Can you make a low pass filter a using a variable capacitor?

Thread Starter

talikarng

Joined May 27, 2017
18
I would like to make a low pass filter with a corner frequency of approx. 200MHz which uses a variable capacitor (range 100pF to 2000pF). All I have seen so far are Butterworth or Chebyshev filters with fixed capacitors, but when I look up simple low pass filters I see two component filters. (NOTE: The filter will follow a buffer amplifier, accuracy is not vital because all I will be doing is using a diode detector to roughly determine the value of the variable capacitor)

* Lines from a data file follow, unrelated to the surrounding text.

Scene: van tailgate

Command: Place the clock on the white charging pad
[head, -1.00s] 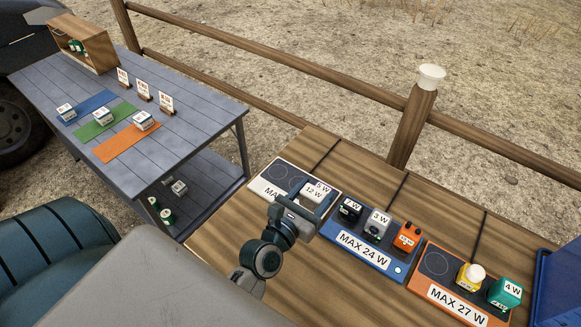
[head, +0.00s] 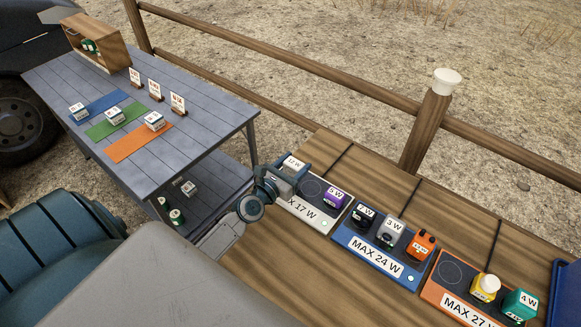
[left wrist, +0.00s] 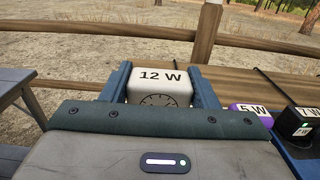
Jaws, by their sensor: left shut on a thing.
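The clock (head: 293,162) is a small white block marked 12 W with a dial on its face. My left gripper (head: 287,173) is shut on it, and the left wrist view shows the clock (left wrist: 158,87) between the two fingers. The white charging pad (head: 324,213), its label partly hidden and reading X 17 W, lies on the wooden table. The gripper and clock are at its left end, left of its empty ring; their height is unclear. A purple 5 W block (head: 335,197) stands on the pad's right part. My right gripper is out of view.
A blue MAX 24 W pad (head: 375,258) holds three devices. An orange MAX 27 W pad (head: 452,300) holds a yellow device and a teal one, with an empty ring at left. A grey table (head: 190,165) stands at left. A wooden fence (head: 430,130) runs behind.

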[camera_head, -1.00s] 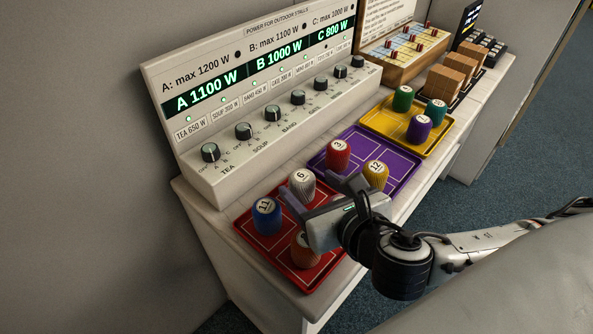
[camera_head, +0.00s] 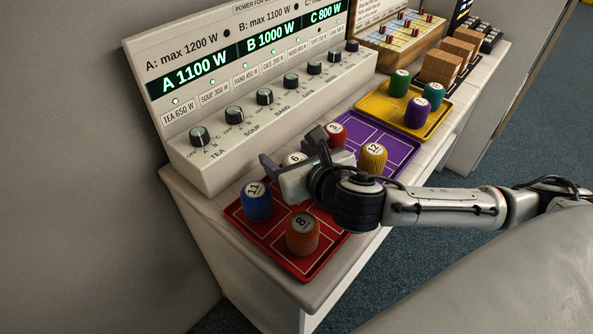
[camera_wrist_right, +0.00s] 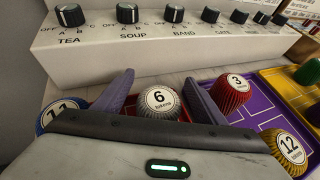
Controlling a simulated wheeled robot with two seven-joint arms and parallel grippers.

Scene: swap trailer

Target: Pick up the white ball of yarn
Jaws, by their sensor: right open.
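The white ball of yarn (camera_wrist_right: 160,105), labelled 6, stands on the red tray (camera_head: 265,232). In the wrist view it sits between the two purple fingers of my right gripper (camera_wrist_right: 160,98), which are open with a gap on either side. In the head view the white ball (camera_head: 293,158) shows only its top behind my right gripper (camera_head: 290,165). I cannot tell how far down the fingers reach beside it. My left gripper is out of view.
A blue ball (camera_head: 257,202) and an orange ball (camera_head: 302,234) share the red tray. The purple tray (camera_head: 400,150) holds a red ball (camera_head: 337,134) and a yellow ball (camera_head: 373,158). The knob panel (camera_head: 215,160) rises close behind.

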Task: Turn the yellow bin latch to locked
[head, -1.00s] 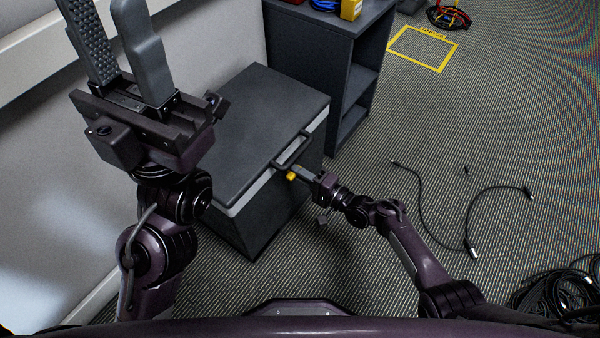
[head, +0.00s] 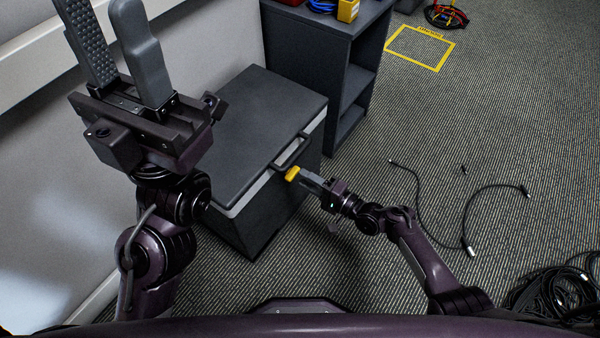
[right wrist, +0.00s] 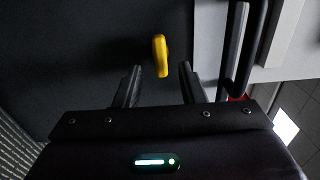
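The yellow latch (head: 292,174) is on the front of the dark bin (head: 262,215), just below the lid's handle. In the right wrist view the yellow latch (right wrist: 160,56) stands lengthwise up the picture, on the dark bin front. My right gripper (right wrist: 157,84) is open, its fingers either side of the latch's line, with the latch beyond the tips and apparently not gripped. In the head view my right gripper (head: 308,179) is at the bin front, close to the latch. My left gripper (head: 108,45) is raised at the upper left, fingers apart and empty.
The bin's dark lid (head: 255,120) is closed, with a handle (head: 291,153) at its front edge. A dark shelf unit (head: 318,55) stands behind. Loose black cables (head: 467,215) lie on the carpet at right. A yellow floor outline (head: 436,69) is farther back.

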1) Is there an advantage in using an LC filter over a RLC filter? I
2) Do I need to match the impedance of the filter to the output impedance of a buffer amplifier? If so, can someone please point me to how I calculate and match the impedance of the filter? I'd like to learn about how to do this.

Regards.
 

Papabravo

Joined Feb 24, 2006
12,546
To answer your question the answer is yes, you can do it. Just because you can do something does not make it a good idea. Let us say you three components in a filter and all three are adjustable. Every time you make a small change to improve something something else goes wrong because all of the components interact with each other and with their surroundings. The design of filters all go back to requirements. The reason a Butterworth filter exists is because it guarantees maximum flatness in the passband. The Chebyshev filter on the other hand allows some ripple in the passband , and the stop band, for a steeper rolloff in the transition band. There is no application for adding resistors to a filter, so the LC filter is the basic element. The reason for adding LC sections is to make the transition from the passband to the stopband sharper; that is the transition happens over a smaller frequency range.

Here is an example of a filter specification that I might write:
  1. Butterworth characteristic for maximal flattness with a corner frequency of 172 MHz.
  2. Low pass with a passband from DC to 172 MHz.
  3. Maximum attenuation in the passband 1.5 dB
  4. Transition band from 172 MHz. 178 Mhz.
  5. At least 45 dB attenuation in the stopband from 178 MHz to blue light
  6. Input and output impedance at 170 MHz. is to be 50 ohms.
From this specification I can tell you how many LC sections you will need and what component values to use. Just sitting here in my PJs I can't tell you if this filter can be realized with practical circuit components; that determination comes later. I give you this example so you will have some idea how the design process works. I expect you will have more questions.

To answer your second question, the impedance matching is done by frequency scaling. You do the design for a filter with a corner frequency of 1 Hz. When you are all done you scale all the components to the frequency of interest eg. 172 MHz.